Quello di san Tommaso è, certo, un esempio inarrivabile, ma proprio per questo non meno convincente ed efficace, come una immagine – non certo sovrumana – di ciò che dovremmo essere. A noi tale esemplare realizzazione rimane inaccessibile, poiché per lo più assomigliamo a uno dei due fratelli della parabola, o perché ci siamo allontanati per un certo tempo giungendo a comportamenti più o meno gravi, o perché siamo stati sempre costanti nella vita cristiana ma senza fervore, senza entusiasmo, senza un amore di Dio veramente forte e sincero, o infine perché abbiamo alternato l’uno all’altro comportamento. Allora tutti abbiamo bisogno di ritornare al Padre, a Dio. E oggi anche san Tommaso vuole dirci questo, mostrando come sia possibile anche a noi tornare all’amore di Dio, alla relazione con lui, ad una vita piena di amore per lui. Per far questo c’è bisogno di libertà da noi stessi e dalle nostre occupazioni e preoccupazioni; come san Tommaso, che alla fine della sua vita voleva bruciare le sue opere, ritenendole di nessun valore rispetto alla grandezza e bellezza incomparabili dell’amore di Dio.

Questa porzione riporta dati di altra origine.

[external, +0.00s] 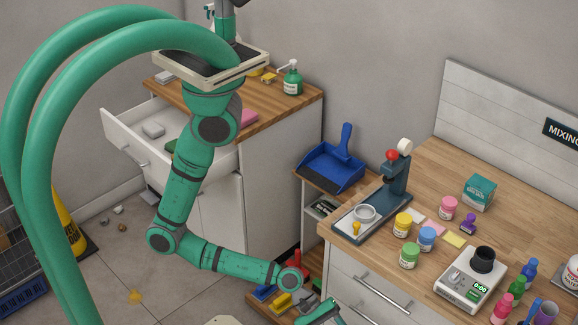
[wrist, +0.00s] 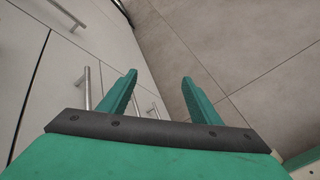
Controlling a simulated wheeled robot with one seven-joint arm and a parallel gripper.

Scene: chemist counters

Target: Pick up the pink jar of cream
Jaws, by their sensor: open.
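The pink jar of cream (external: 448,207) stands upright on the wooden counter at the right in the external view, in front of a teal box. It has a pink lid and a pale label. My gripper is low in front of the drawers, below the counter top and well to the left of the jar; its fingers are cut off or hidden in the external view. In the wrist view my gripper (wrist: 158,95) is open and empty, with cabinet fronts and floor beyond it. The jar does not show in the wrist view.
A press (external: 372,208) stands left; a scale (external: 468,280) and several bottles are in front. Drawer handles (external: 382,292) face my arm.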

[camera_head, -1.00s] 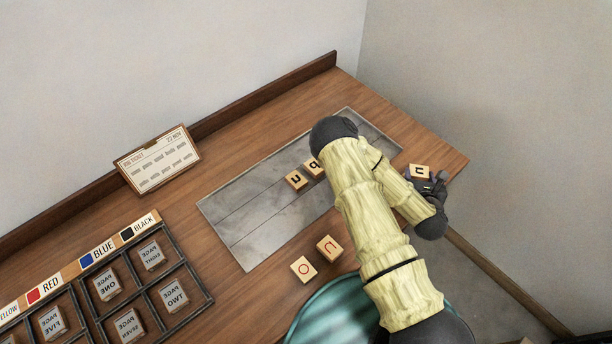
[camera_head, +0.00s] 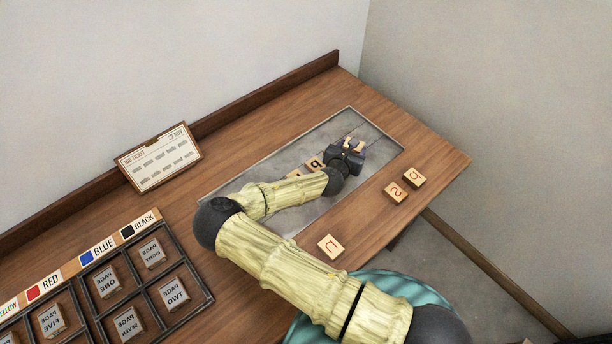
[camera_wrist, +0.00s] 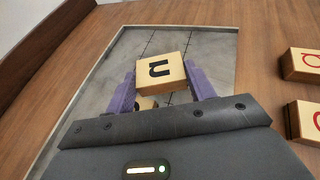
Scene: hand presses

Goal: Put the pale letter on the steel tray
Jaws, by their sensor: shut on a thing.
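My gripper (camera_head: 346,155) is over the far right part of the steel tray (camera_head: 310,148), a flat grey plate set on the wooden bench. It is shut on a pale wooden block (camera_wrist: 160,72) with a black letter, read as n or u, between its purple fingers in the wrist view. The head view shows only a little of this block past the gripper. A block with a black b (camera_head: 315,163) lies on the tray beside the gripper. Another black-letter block is mostly hidden by my arm. I cannot tell whether the held block touches the tray.
Red-letter blocks lie on the wood in front of the tray: one (camera_head: 330,247) near the middle, an s (camera_head: 395,192) and another (camera_head: 414,176) at the right. A job ticket (camera_head: 158,157) stands behind. A compartment rack (camera_head: 188,266) is at left. The tray's far right end is bare.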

Portiamo con noi la parola di san Paolo, per imparare anche noi questo fervore d’amore e questa libertà da noi stessi: «se uno è in Cristo, è una nuova creatura; le cose vecchie sono passate; ecco, ne sono nate di nuove». Lo chiediamo al Signore e all’intercessione di san Tommaso, nel banchetto eucaristico a cui siamo ammessi come anticipo reale dei frutti della terra promessa, quella che Dio attende di donarci definitivamente e pienamente nel suo Regno.